Brad Wall’s report on Hydro’s Keeyask dam and Bipole III transmission line expansion is a damning verdict on Manitoba Hydro’s past boards and executives, and, also, Manitoba’s NDP and PC provincial governments. While Wall’s public criticism concentrates on the NDP, there is much room for the PC government to share the blame.

The past Doer, Selinger and current Pallister reigns directed, allowed and spurred Hydro on. The result of two decades of political and managerial incompetency, Manitoba is on track to lose the province’s best economy advantage – cheap and dependable power.

The story of the decline and fall of Manitoba Hydro, as authored by former Saskatchewan premier Brad Wall, gives Brian Pallister’s government a pass. But there is much missed in Wall’s report. To understand the full extent of the largest government boondoggle in Manitoba history, other ‘chapters’ need to be added.

Besides Bipole III and Keeyask, which was Wall’s focus, there are the Wuskwatim and Conawapa (failed) dam projects, the new Manitoba-Minnesota and Manitoba-Saskatchewan transmission expansions, plus the expensive rebuild of the Pointe du Bois dam. In Wall’s mandate from the Pallister’s government, much was left out.

Wall, limited to Bipole III and Keeyask, says the ‘boondoggle’ amounts to an over-run of $3.7 billion. But it is much, much, more. By comparing the initial projections for all of the expansion projects to current projections, the boondoggle could hit $10 billion.

First, the NDP Clean Environment Commission (CEC), with PUB members involved, reviewed Wuskwatim, giving Hydro with the green light for what was to be a merchant plant (a generating station supplying export markets exclusively). But it blew past the cost expectations (five times) and with export prices below forecast, the dam’s expensive output was merged with the revenues of much older and cheaper existing Hydro’s plants to protect the First Nation partner.
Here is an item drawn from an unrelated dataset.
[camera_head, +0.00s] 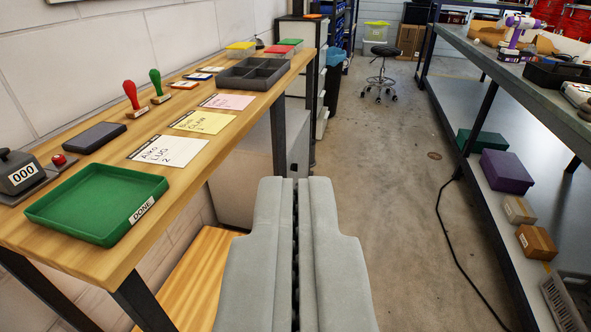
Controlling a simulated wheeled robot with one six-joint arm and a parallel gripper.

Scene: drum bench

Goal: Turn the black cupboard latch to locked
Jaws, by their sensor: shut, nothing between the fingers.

Then, eight years later, a PUB’s review of Keeyask and Conawapa left out Bipole III, it never having a stringent public review to this day. Then, in a review commissioned by then Premier Selinger, PUB concluded, with reservations, too much had been spent on Keeyask, too much to stop. (While that review halted Conawapa, it had already spent $400 million with no review.) With the PC’s gaining government in 2016, and after having pledged to suspend Bipole III and Keeyask and call a proper review, the Pallister government simply let Hydro continue spending on the two projects. As costs continued to soar, the Boston Consulting Group was commissioned to do a quiet internal review – conclusion, too much had been spent to stop.

The woeful Hydro saga, which began with a Doer NDP government, should have been reviewed by a full public enquiry. The enquiry should have been led by a judge, with a team of forensic auditors. Where was the provincial Auditor General?

While Pallister now rages against the NDP and plans to ‘protect’ Hydro from privatization, he slyly protects the status quo in which his government pulls in about $500 million a year from Hydro rate payers – the rewards of an incompetently bloated cost base at Hydro after twenty years of government blunders.

The Wall Report’s gift to Pallister’s PC government hangs the Hydro debacle only on the NDP. How he manages to avoid sharing some of the blame that lies with the Pallister government suggests political gaming.

Graham Lane is a retired CPA CA, after a lengthy career in the public and private sectors, he was Chair of PUB (2004-12).